Researchers just created a benchmark to measure how well AI agents can impersonate human behaviour—and the results reveal a new arms race between bots and the platforms trying to stop them.
The Turing Test Goes Mobile
A new study from arXiv introduces the "Turing Test on Screen," a framework that measures how convincingly AI agents can mimic human touch patterns, scrolling behaviour, and interaction rhythms on mobile devices. The goal? Make bots undetectable.
The researchers collected high-fidelity data on how real humans interact with touchscreens, then tested whether AI agents could replicate those patterns. Vanilla language model agents failed spectacularly—their movements were too precise, too fast, and lacked the natural jitter and hesitation of human fingers.
Why Platforms Are Fighting Back
Digital platforms have been deploying detection systems to identify and block automated agents for years. Bots scrape data, manipulate metrics, spam users, and violate terms of service. But as AI agents become more capable—booking flights, managing accounts, navigating apps—they're increasingly colliding with anti-bot defences.
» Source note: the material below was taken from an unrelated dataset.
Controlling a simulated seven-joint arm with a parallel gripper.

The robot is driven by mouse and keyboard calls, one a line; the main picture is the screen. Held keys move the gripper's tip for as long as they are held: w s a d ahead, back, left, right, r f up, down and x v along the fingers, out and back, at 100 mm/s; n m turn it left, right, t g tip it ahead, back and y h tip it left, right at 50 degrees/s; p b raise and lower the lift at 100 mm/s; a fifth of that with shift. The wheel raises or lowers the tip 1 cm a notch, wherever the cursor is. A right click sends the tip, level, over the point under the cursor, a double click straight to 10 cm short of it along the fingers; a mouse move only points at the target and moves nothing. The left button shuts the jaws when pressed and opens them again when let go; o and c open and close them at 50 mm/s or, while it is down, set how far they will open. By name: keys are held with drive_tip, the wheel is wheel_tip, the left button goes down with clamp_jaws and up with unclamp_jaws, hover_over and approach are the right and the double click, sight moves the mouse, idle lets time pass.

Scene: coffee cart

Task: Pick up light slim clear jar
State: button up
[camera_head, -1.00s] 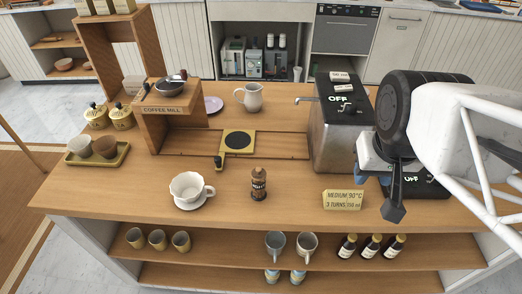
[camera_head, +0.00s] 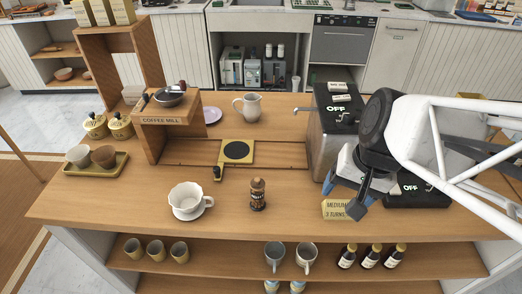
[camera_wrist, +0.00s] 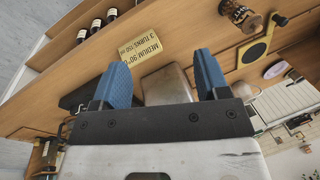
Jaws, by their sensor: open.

This research flips the script. Instead of building better detectors, it asks: how can agents become indistinguishable from humans? The paper frames this as a "MinMax optimization problem"—a cat-and-mouse game where agents minimize behavioural divergence while platforms maximize detection accuracy.
What This Means for Learners
If you're building AI agents, you now need to think beyond "does it work?" to "does it look human?" This introduces new skills: understanding human-computer interaction patterns, injecting realistic noise into automation, and navigating the ethical grey zone of making bots harder to detect.
For AI literacy, this highlights a critical tension: automation vs. authenticity. As agents get better at passing as human, platforms will get more aggressive with verification. Expect more CAPTCHAs, biometric checks, and invasive monitoring—all because bots learned to scroll like you.